A Pennsylvania special warranty deed is used when a real estate seller (the grantor) transfers ownership to a buyer (the grantee) and partially guarantees the property against encumbrances. This deed warrants that the real estate did not incur liens or other title issues during the grantor’s time of ownership. However, title defects occurring before the grantor acquired the property are not covered by a special warranty deed.
Because the warranty provided in this deed is limited, the grantee runs the risk of encountering latent title issues caused by previous owners. To mitigate this risk, individuals will often seek protection in the form of title insurance.
- Statutes: 21 § 6
- Formatting: Requirements differ by county; individuals should check with the Recorder of Deeds’ office to see what is required in their area.

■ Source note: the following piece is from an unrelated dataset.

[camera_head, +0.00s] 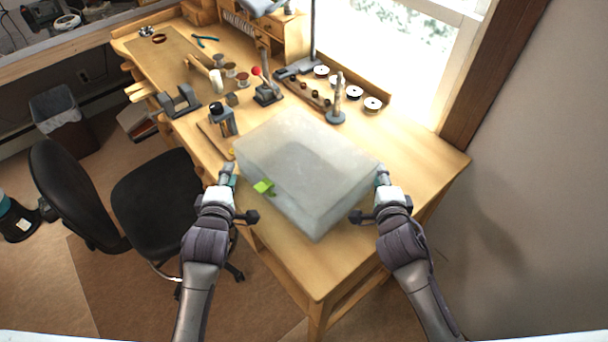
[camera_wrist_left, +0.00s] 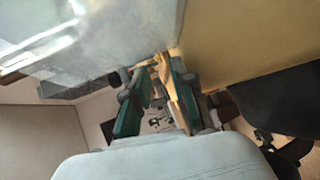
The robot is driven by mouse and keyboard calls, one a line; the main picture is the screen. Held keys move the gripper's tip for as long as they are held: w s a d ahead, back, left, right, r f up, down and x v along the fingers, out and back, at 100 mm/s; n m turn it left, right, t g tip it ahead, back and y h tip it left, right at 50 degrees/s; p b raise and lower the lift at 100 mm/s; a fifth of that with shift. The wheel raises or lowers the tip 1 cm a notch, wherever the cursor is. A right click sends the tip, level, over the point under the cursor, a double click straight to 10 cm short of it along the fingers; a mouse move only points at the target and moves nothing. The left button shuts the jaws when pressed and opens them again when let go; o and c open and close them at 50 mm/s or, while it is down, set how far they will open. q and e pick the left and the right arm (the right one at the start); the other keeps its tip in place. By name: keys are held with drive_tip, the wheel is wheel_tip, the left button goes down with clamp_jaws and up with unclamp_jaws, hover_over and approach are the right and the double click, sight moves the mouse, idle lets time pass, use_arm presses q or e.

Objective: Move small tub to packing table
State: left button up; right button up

- Signing Requirements (21 § 42): Notarial Acknowledgment
- Where to Record (21 § 351): County Recorder of Deed’s office
- Recording Fees: No fixed amount; filers can expect to pay around $80 to $100.
- Exemption Statement: If the transfer is wholly exempt from transfer tax, the deed must state this information.

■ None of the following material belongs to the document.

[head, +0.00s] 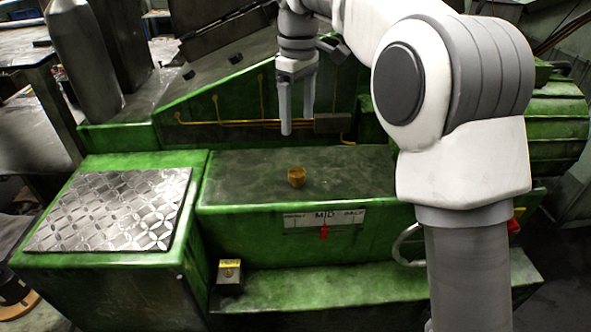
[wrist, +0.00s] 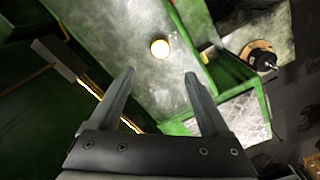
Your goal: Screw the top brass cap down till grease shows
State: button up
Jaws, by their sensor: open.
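A small brass cap (head: 297,177) stands on the flat green top (head: 245,178) of the machine, near the middle of the head view. In the wrist view the cap (wrist: 160,48) is a small bright round shape beyond the fingertips, roughly between their lines. My gripper (head: 297,131) is open and empty, fingers pointing down, above the machine top and apart from the cap. In the wrist view my gripper (wrist: 159,72) shows two spread fingers with nothing between them. No grease can be made out at the cap.
A patterned metal plate (head: 110,210) lies at left. A yellow-labelled box (head: 229,272) sits on the lower ledge. Brass pipes (head: 240,122) and a grey block (head: 333,123) are behind.

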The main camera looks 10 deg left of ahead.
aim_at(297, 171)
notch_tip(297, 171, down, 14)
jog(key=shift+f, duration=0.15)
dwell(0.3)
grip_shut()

- Property Disclosure Statement (68 § 7303): Purchasers of residential real estate must receive this disclosure from the seller to be notified of material defects that might affect the property value.
- Form REV-183 (Realty Transfer Tax Statement of Value) (42 § 21053): Must be filed alongside the deed when the transfer tax isn’t being paid in full, or when the full consideration isn’t reported in the deed.

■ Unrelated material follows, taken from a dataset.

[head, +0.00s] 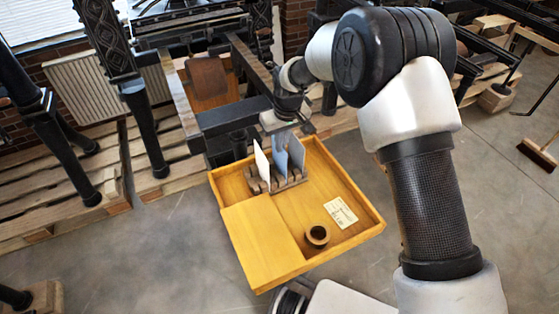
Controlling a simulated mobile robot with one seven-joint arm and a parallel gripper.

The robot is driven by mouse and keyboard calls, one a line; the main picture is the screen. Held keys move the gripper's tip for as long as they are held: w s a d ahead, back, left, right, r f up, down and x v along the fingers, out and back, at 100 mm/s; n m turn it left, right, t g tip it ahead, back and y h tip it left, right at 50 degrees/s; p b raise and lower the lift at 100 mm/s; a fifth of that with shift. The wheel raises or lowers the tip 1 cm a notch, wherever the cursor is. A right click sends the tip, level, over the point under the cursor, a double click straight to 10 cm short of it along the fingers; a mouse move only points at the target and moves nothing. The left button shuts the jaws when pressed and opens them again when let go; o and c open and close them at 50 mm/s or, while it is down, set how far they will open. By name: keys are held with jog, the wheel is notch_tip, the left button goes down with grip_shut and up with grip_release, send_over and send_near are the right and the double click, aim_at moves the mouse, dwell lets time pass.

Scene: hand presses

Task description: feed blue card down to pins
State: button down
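A blue card (281,158) stands upright in a slotted wooden rack (287,185) inside a yellow wooden tray (345,178). A white card (262,160) stands to its left and a pale grey-blue card (297,156) to its right. My gripper (283,132) points down right above the cards. The blue card's top reaches up to the gripper. The fingers are too small and hidden to show whether they close on the card. No pins can be made out; the card's lower edge is partly hidden at the rack.
A dark ring-shaped pot (317,235) and a small paper label (341,212) are in the tray's right part. A flat wooden panel (262,240) covers its front left. Black iron presses (190,30) on pallets (60,190) stand behind and left.

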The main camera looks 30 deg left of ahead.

- Coal Severance Notice (52 § 1551): This notice must be included in the deed if there has been a severance of coal below the property’s surface.
- Bituminous Coal Notice (52 § 1406.14): This notice must be signed by the grantee and included in the deed if the following conditions apply:
- Bituminous coal has been discovered on the property and is being taxed separately; and
- The deed does not certify whether the land is supported by bituminous coal.